- From: Matthew Raymond <mattraymond@earthlink.net>
- Date: Thu, 19 Apr 2007 22:48:34 -0400
- To: Chris Wilson <Chris.Wilson@microsoft.com>
- CC: "public-html@w3.org" <public-html@w3.org>
Chris Wilson wrote: > Matthew Raymond >> Since a version number isn't sufficient, and Microsoft won't accept a >> standardized attribute, what other option is there? > > A version number (in the doctype, e.g.) will make the IE-specific opt-ins go away over time. If I write a valid HTML5 page, and it doesn't render correctly in IE in spite of the fact that it should render correctly according to standards, how does the version number help? In theory IE could use Version 6 as a switch to turn on a mode with better standards support, but if HTML truly needs versioning, this means that IE would NEVER correctly support HTML5 because the specified nature of the markup may change in HTML6. So my HTML5 page never renders correctly, and I end up starting all over again with HTML6 hoping that Microsoft will correctly implement THAT standard.

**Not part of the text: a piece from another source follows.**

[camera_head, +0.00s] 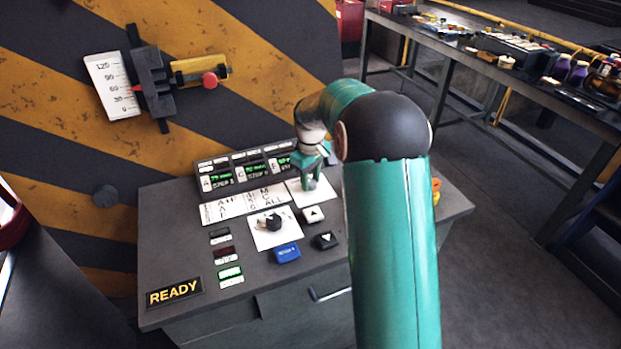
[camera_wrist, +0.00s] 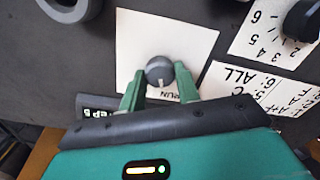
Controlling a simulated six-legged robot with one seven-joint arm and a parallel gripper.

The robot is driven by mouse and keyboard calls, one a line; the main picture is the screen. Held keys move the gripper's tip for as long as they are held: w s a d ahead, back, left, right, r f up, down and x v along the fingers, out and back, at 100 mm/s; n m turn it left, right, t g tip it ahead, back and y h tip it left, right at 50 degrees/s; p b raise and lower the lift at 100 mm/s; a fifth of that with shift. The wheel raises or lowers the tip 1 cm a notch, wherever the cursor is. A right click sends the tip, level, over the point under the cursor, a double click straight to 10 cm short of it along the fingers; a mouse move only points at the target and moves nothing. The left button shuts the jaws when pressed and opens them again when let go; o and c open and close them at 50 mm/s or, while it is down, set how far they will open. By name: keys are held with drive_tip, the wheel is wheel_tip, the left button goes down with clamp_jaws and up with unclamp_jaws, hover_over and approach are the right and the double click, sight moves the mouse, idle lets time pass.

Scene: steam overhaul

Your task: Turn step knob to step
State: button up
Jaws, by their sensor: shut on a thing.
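The step knob (camera_wrist: 159,71) is a round dark grey knob on a white plate (camera_wrist: 150,30) in the wrist view. A pale mark on it seems to face the printed word RUN, which partly shows beside it. My gripper (camera_wrist: 160,76) is shut on the knob, with one green finger on each side. In the head view my gripper (camera_head: 311,181) reaches down to the same white plate (camera_head: 325,200) at the back right of the console. There the fingers and arm mostly hide the knob. Other labels on its plate are hidden.
The grey console (camera_head: 200,305) holds another black knob (camera_head: 268,221) on a numbered plate, up and down buttons (camera_head: 314,214), a blue button (camera_head: 287,253), a lit display (camera_head: 238,172) and a READY sign (camera_head: 174,292). A striped wall with a gauge (camera_head: 113,88) stands behind.

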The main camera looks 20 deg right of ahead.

If HTML, however, doesn't need versioning, then the version number is nothing more than a new quirks mode switch and I might as well just have |version="1000000000000"| in my document so that it always triggers standards mode. (That's assuming that you don't implement the switch to only work on HTML version 6, in which case HTML5-compliant documents are really, really screwed.) Furthermore, all this assumes that significant IE releases are synchronous with HTML spec versions, which may not be the case. Or are we going to release HTML 5.999 just to accommodate all the versions of IE? The bottom line is that HTML versioning, if needed at all, has nothing at all to do with Microsoft's comformance with W3C specifications. If your implementation has a bug in its compliance with HTML, then that by definition has nothing to do with HTML. Using a system that makes it easier to write documents that take advantage of non-conformant browser rendering and behavior is fundamentally counter to the standards process. Furthermore, there are many people opposed to versioning, and some like Håkon Wium Lie even question if versioning will ever even be used correctly and consistently by authors. If they are, in fact, correct, then adding a version is absolutely nothing more that putting in a confusing, spec-condoned switch for Microsoft that has some serious drawbacks. Why should the HTML WG involve itself with such a thing?